Case "https", "file"
lngDPos = InStr(9&, URL, "/")
Case Else
Err.Raise vbObjectError, "Unrecognized URL scheme"
End Select

stanl
11-27-2009, 01:12 PM
If you can find a way to navigate to the data level, I find Logparser the easiest way to stream to a file, especially because you can specify interesting WHERE clauses. For example, here is this thread. Stan


cURL="http://www.vbaexpress.com/forum/showthread.php?t=27050"
cFile="c:\temp\url.txt"
cSQL = "SELECT text INTO " & cFile & " from " & cURL"
oLog = CreateObject("MSUtil.LogQuery")
oInput = CreateObject("MSUtil.LogQuery.TextLineInputFormat")
oOut = CreateObject("MSUtil.LogQuery.NativeOutputFormat.1")
oOut.Direct = 1
oLog.ExecuteBatch(cSQL, oInput, oOut)
oInput=Nothing
oOut=Nothing
oLog=Nothing

mdmackillop
11-28-2009, 04:34 AM
Hi Stan,
I'll have a look at this at work to test it on the secure site I'm working with
Regards
Malcolm

stanl
11-28-2009, 09:30 AM
Hi Stan,
I'll have a look at this at work to test it on the secure site I'm working with
Regards
Malcolm

I wasn't reallly sure from your post if you wanted to just get the source, or wanted to obtain what the users filled in forms as. Also, in IE8 (and probably IE7) 'Tabs' are a different issue and best programmed through InternetExplorer.Application.1

Stan

Shred Dude
05-02-2010, 09:31 PM
Just reading through this old post and was wondeirng if a simpler method would suffice?

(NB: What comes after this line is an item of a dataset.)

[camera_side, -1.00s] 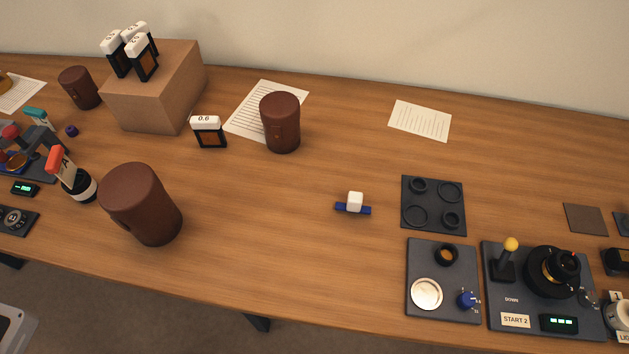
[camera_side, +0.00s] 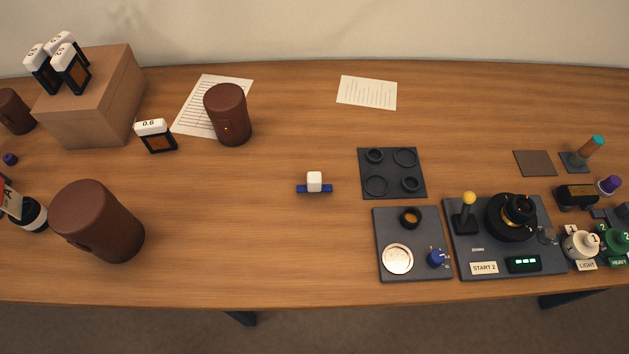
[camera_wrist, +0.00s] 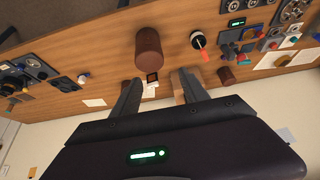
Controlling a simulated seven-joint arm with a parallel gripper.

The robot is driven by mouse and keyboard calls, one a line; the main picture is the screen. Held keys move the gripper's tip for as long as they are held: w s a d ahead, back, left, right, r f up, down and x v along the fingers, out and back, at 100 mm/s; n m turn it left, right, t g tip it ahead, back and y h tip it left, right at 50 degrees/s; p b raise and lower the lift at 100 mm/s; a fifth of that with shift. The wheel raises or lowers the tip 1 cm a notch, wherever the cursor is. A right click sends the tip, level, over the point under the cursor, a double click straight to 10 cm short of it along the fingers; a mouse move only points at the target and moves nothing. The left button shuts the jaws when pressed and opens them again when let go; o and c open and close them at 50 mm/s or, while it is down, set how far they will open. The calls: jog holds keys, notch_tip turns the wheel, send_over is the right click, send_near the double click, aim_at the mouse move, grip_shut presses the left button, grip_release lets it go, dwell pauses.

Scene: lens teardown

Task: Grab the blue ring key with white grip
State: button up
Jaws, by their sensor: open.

If you just want to capture the HTML Source of a known URL into a Text file, would something like this work for you?


Public Sub saveSource()
Dim myFile As String
Dim strURL As String
Dim myText As String

strURL = "http://www.google.com"

myFile = Application.DefaultFilePath & "\" & _
Replace(strURL, "http://", "") & " - SOURCE.txt"

With CreateObject("Microsoft.XMLHTTP")
.Open "GET", strURL, False
.send
myText = .responsetext
End With

With CreateObject("Scripting.FileSystemObject").CreateTextFile(myFile, True)
.Write (myText)
.Close
End With

End Sub

It sounded like you'd know how to navigate to the correct webpage to retrieve the previously inputted form data. Wasn't sure if that source would reveal the Frame contents for you or not.